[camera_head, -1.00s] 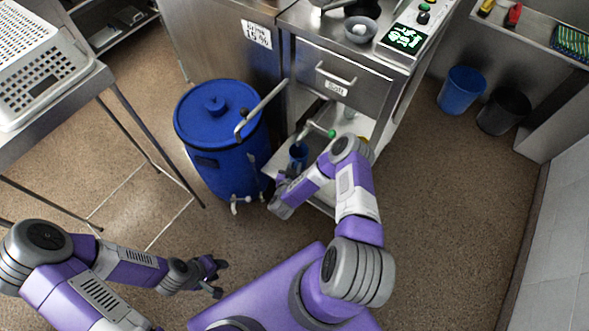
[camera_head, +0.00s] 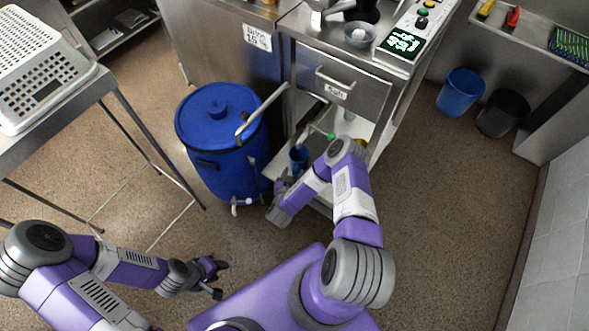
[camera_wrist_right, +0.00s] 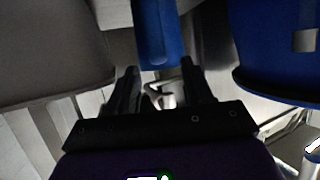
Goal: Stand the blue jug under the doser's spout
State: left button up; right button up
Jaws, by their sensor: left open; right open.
*-*-*
WHAT TO PRODUCE
Copy out exactly the lines from the one with "[camera_head, +0.00s]" through the end of the listing, both ends included, omitting any picture.

FINISHED EXERCISE
[camera_head, +0.00s] 
[camera_wrist_right, +0.00s] 
Goal: Stand the blue jug under the doser's spout
State: left button up; right button up
Jaws, by their sensor: left open; right open.

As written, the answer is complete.